How many lines in the records below contain the word "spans"? Answer with the number alone.

Records of robot episodes
________________________
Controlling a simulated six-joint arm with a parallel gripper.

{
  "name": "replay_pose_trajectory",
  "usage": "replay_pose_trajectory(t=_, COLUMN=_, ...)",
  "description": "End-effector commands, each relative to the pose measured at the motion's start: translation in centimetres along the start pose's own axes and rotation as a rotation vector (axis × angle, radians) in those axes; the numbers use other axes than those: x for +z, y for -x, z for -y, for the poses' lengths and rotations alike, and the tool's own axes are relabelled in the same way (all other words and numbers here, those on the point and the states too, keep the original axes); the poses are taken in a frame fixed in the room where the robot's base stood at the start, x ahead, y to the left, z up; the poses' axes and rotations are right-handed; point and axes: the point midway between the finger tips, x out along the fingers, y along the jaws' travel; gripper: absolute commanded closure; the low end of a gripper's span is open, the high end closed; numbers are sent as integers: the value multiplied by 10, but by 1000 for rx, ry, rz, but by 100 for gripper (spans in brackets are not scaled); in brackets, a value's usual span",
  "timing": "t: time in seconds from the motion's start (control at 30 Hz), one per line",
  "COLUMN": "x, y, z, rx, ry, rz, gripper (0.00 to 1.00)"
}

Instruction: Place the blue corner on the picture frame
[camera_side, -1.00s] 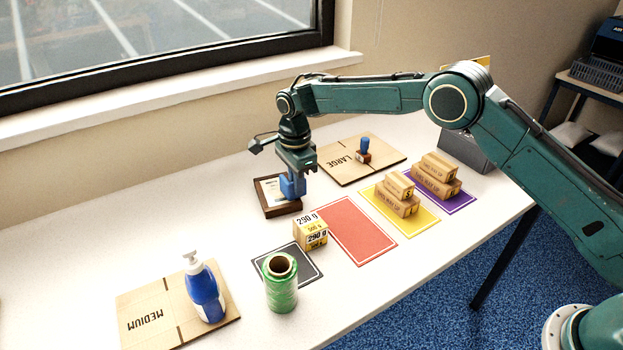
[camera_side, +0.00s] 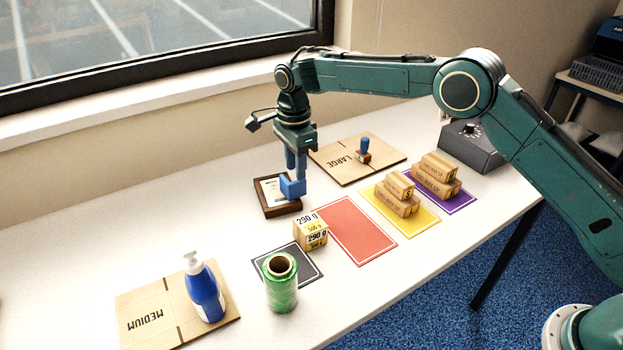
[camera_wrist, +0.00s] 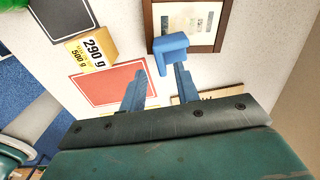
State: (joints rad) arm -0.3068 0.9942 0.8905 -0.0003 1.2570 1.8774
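The blue corner (camera_side: 292,187) sits at the near right corner of the brown picture frame (camera_side: 282,211), which lies flat on the table. In the wrist view the blue corner (camera_wrist: 170,46) covers a corner of the frame (camera_wrist: 206,47); I cannot tell whether it is fully seated. My gripper (camera_side: 294,166) is above the blue corner, pointing down. In the wrist view its fingers (camera_wrist: 158,78) are spread apart with nothing between them. The blue corner is outside the grip, close to the right finger in that picture.
A yellow-white box (camera_side: 311,232) stands close in front of the frame, beside a red mat (camera_side: 356,231). The LARGE carton (camera_side: 342,160) with a blue-handled stamp (camera_side: 364,149) lies behind. A green roll (camera_side: 281,284) and a blue bottle (camera_side: 205,292) stand farther left.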

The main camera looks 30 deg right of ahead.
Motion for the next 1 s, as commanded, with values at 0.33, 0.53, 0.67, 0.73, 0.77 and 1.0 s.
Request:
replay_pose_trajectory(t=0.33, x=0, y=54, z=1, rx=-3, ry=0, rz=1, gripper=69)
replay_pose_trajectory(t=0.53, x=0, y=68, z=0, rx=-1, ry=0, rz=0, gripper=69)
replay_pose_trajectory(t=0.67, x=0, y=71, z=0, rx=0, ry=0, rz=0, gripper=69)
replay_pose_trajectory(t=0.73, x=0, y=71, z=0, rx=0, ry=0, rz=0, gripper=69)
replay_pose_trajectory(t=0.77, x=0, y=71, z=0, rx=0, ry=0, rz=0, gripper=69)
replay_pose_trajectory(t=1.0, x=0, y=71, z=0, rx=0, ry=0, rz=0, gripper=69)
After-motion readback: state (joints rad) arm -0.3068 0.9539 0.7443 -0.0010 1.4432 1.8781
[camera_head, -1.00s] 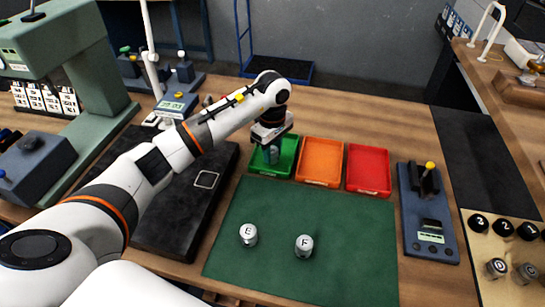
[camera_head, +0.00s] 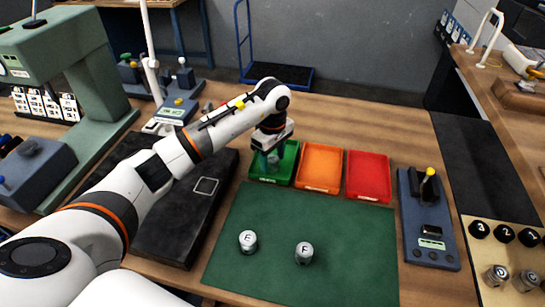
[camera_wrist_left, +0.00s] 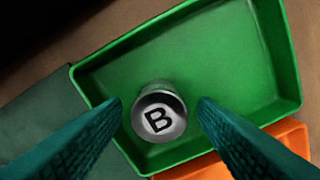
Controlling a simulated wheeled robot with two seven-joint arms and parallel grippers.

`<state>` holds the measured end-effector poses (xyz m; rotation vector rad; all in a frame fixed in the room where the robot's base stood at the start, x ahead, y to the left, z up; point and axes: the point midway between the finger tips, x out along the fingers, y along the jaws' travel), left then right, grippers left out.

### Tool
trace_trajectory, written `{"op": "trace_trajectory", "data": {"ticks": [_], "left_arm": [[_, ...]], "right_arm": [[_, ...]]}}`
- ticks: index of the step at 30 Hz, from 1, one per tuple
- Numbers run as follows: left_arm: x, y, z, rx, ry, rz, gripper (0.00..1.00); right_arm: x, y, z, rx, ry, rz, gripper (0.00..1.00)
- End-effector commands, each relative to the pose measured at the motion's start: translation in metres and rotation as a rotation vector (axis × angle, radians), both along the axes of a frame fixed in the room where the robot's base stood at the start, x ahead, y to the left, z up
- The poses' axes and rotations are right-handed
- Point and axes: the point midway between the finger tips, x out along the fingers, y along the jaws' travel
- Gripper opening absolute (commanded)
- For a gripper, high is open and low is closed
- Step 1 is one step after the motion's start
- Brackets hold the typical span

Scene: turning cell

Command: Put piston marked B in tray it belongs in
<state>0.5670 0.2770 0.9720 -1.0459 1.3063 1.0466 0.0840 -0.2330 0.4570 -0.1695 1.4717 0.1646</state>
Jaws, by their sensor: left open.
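The piston marked B (camera_wrist_left: 158,115) stands inside the green tray (camera_wrist_left: 215,62), near one corner, with its letter facing up in the left wrist view. My left gripper (camera_wrist_left: 160,108) is open, with one finger on each side of the piston and a gap visible around it. In the head view my left gripper (camera_head: 271,150) is over the left part of the green tray (camera_head: 287,165) and hides most of the piston. The orange tray (camera_head: 320,168) and the red tray (camera_head: 368,176) stand to the right of the green one. My right gripper is not in view.
Pistons marked E (camera_head: 248,241) and F (camera_head: 304,253) stand on the green mat (camera_head: 345,235). A dark plate (camera_head: 180,215) lies left of the mat. A blue gauge block (camera_head: 428,220) stands right of the trays. Several pistons stand at the far right.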

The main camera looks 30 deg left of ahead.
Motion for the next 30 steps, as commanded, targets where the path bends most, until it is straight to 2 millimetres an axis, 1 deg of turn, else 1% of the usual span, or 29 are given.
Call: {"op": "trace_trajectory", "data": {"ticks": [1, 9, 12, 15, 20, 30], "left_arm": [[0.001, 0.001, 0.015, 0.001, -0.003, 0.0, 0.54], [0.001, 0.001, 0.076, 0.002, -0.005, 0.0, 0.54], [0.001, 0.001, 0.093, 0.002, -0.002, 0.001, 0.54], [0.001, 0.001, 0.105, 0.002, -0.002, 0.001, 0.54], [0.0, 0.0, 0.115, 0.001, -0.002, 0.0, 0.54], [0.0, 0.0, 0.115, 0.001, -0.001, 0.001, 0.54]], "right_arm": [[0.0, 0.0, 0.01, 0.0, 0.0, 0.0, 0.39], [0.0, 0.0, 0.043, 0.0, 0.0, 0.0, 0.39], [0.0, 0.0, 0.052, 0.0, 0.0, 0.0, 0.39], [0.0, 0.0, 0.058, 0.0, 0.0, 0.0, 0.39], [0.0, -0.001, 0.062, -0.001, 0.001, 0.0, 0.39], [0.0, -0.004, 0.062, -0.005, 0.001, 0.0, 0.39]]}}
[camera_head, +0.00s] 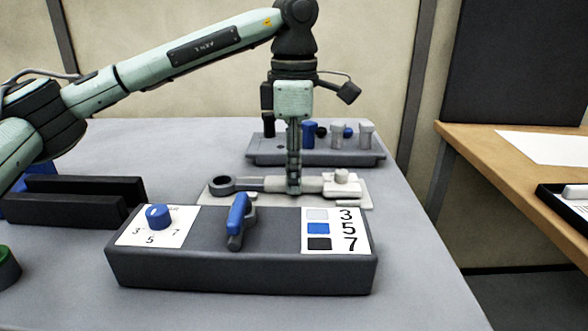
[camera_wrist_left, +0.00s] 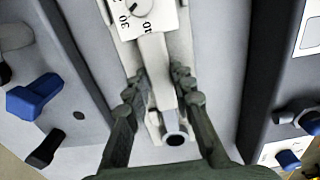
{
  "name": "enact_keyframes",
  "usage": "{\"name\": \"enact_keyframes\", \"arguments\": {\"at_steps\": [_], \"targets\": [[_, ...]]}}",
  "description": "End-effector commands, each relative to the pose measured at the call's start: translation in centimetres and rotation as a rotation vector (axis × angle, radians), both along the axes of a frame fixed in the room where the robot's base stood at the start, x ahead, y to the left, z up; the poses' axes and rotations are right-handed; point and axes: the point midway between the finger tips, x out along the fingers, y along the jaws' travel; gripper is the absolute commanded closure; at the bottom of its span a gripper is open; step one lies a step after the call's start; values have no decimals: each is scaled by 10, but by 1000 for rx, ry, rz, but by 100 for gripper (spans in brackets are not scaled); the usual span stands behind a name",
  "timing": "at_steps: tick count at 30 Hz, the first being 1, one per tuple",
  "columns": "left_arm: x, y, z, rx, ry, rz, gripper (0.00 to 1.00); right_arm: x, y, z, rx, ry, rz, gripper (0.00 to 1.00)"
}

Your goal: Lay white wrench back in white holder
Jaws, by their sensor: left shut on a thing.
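The white wrench (camera_head: 250,184), pale with a dark ring at its left end, lies level along the white holder (camera_head: 362,196) behind the control box. A white block with a round knob is at its right end. My left gripper (camera_head: 294,188) points straight down and is shut on the wrench's handle. In the left wrist view the fingers (camera_wrist_left: 162,78) stand on both sides of the pale shaft (camera_wrist_left: 156,55), with a dial block (camera_wrist_left: 148,14) above. I cannot tell whether the wrench touches the holder. My right gripper is not in view.
The grey control box (camera_head: 240,272) with a blue knob (camera_head: 158,217) and blue lever (camera_head: 238,215) stands in front of the holder. A grey rack (camera_head: 310,157) with several pegs stands behind. Black rails (camera_head: 75,210) lie at left. The table's right side is clear.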

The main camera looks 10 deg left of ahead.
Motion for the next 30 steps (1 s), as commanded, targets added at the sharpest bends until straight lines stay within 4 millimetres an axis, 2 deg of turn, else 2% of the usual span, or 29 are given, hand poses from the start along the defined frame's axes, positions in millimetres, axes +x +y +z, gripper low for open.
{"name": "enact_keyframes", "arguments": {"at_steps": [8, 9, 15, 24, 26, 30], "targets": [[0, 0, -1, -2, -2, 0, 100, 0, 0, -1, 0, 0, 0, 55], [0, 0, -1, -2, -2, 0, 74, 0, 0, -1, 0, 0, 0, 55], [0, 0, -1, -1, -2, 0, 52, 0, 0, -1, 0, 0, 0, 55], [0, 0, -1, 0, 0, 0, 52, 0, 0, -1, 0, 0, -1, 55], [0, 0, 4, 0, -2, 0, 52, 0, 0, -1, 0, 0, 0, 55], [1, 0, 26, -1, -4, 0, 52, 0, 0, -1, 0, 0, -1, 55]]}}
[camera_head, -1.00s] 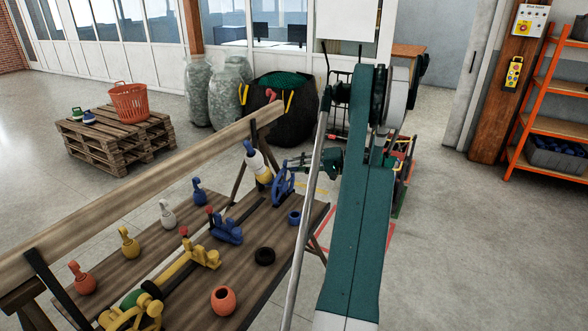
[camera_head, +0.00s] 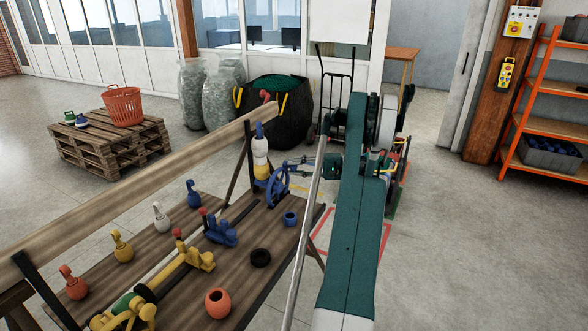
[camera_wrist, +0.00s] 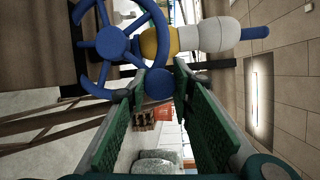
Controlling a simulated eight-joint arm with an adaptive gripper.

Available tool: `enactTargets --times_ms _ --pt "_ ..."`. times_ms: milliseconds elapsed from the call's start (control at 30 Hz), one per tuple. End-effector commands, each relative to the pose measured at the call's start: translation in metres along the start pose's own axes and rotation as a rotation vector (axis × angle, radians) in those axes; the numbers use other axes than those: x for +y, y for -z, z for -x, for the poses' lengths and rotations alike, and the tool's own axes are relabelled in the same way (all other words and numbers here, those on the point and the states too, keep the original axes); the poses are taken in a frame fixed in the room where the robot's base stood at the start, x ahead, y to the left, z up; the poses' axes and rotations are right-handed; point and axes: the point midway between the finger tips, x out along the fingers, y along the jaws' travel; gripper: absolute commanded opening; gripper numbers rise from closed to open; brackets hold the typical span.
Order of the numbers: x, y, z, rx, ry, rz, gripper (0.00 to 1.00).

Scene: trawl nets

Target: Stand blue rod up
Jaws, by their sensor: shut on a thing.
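The blue rod (camera_head: 259,130) stands upright, or nearly so, at the far end of the bench, carrying a white float and a yellow float. In the wrist view the blue rod (camera_wrist: 255,33) points right, with its floats along it. A blue handwheel (camera_head: 277,185) is beside its base and also shows in the wrist view (camera_wrist: 111,42). My gripper (camera_head: 292,171) reaches the wheel from the right. In the wrist view my gripper (camera_wrist: 159,90) is shut on the wheel's round blue knob (camera_wrist: 158,82). The rod's lower end is partly hidden.
A long wooden beam (camera_head: 150,190) runs along the bench (camera_head: 190,240). Several coloured floats stand on the bench's left. A yellow clamp (camera_head: 200,256), blue clamp (camera_head: 220,231), black ring (camera_head: 260,257), orange pot (camera_head: 218,302) and blue ring (camera_head: 290,218) are nearer.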

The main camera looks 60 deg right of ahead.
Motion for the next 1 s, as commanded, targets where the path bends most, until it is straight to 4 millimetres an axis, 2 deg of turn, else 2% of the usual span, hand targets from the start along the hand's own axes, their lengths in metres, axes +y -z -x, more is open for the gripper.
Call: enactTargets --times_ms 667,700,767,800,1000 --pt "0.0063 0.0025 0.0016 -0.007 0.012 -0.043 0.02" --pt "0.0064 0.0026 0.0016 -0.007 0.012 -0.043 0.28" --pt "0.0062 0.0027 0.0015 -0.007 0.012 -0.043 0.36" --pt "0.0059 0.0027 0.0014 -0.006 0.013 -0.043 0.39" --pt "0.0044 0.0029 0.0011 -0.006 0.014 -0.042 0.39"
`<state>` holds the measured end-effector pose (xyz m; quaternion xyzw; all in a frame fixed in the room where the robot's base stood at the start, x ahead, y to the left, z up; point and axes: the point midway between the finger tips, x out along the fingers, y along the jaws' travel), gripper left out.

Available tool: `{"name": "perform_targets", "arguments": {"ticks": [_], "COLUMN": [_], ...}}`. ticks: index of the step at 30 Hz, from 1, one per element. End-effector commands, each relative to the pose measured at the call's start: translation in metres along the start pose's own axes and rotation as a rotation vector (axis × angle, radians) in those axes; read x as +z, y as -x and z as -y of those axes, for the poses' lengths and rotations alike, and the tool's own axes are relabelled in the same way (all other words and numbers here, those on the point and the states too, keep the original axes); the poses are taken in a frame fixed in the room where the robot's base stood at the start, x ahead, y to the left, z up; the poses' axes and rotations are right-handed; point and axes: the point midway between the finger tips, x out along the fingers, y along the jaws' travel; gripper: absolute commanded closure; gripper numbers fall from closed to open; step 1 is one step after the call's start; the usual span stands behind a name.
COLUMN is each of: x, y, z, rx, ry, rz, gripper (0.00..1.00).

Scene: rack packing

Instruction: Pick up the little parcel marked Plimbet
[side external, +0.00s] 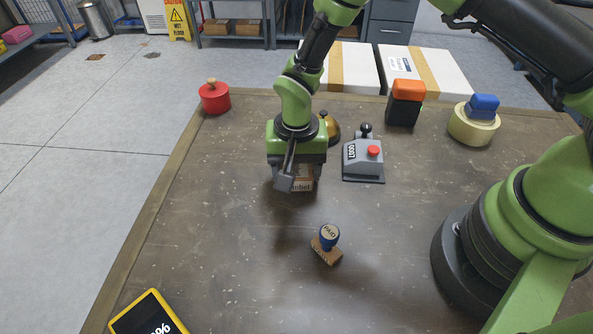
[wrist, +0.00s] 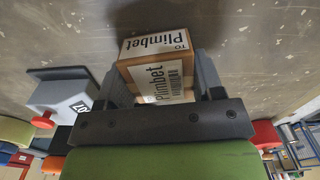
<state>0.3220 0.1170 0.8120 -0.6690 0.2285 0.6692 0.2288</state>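The little parcel marked Plimbet (side external: 302,184) is a small brown box with white labels. In the wrist view the parcel (wrist: 158,72) lies between the two fingers of my gripper (wrist: 166,80), with "Plimbet" readable on two faces. The fingers are close along both sides of the parcel. Whether both press on it is not clear, nor whether its underside touches the table.
A grey device with a red button (side external: 363,160) and a brass bell (side external: 331,128) stand close behind the parcel. A stamp (side external: 327,244) stands in front.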

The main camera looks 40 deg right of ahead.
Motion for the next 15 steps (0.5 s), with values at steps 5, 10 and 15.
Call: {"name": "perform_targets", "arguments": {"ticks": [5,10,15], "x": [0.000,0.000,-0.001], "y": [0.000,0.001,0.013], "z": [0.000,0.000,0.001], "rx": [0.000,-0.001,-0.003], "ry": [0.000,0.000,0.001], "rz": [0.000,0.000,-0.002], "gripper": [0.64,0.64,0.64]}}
________________________
- [Task result]
2